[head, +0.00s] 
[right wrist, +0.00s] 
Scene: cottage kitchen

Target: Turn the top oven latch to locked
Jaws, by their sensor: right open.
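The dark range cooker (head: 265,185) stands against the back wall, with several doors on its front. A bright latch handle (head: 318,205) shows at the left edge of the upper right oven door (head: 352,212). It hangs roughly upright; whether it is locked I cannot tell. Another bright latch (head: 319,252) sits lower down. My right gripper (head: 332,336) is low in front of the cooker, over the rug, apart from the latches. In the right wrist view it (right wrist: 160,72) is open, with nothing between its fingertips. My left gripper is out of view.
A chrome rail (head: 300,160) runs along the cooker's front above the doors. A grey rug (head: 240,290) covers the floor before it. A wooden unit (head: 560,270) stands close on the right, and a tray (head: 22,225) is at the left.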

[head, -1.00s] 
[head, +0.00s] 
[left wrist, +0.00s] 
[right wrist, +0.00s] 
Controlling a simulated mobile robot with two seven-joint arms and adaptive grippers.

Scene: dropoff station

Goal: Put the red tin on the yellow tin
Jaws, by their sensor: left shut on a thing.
-*-*-
From the first line to the last, retype the data exactly.

[head, +0.00s] 
[right wrist, +0.00s] 
Scene: cottage kitchen

Target: Turn the top oven latch to locked
Jaws, by their sensor: right open.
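The dark range cooker (head: 265,185) stands against the back wall, with several doors on its front. A bright latch handle (head: 318,205) shows at the left edge of the upper right oven door (head: 352,212). It hangs roughly upright; whether it is locked I cannot tell. Another bright latch (head: 319,252) sits lower down. My right gripper (head: 332,336) is low in front of the cooker, over the rug, apart from the latches. In the right wrist view it (right wrist: 160,72) is open, with nothing between its fingertips. My left gripper is out of view.
A chrome rail (head: 300,160) runs along the cooker's front above the doors. A grey rug (head: 240,290) covers the floor before it. A wooden unit (head: 560,270) stands close on the right, and a tray (head: 22,225) is at the left.

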[head, -1.00s] 
[head, +0.00s] 
[left wrist, +0.00s] 
[right wrist, +0.00s] 
Controlling a simulated mobile robot with two seven-joint arms and adaptive grippers.

Scene: dropoff station

Goal: Put the red tin on the yellow tin
Jaws, by their sensor: left shut on a thing.

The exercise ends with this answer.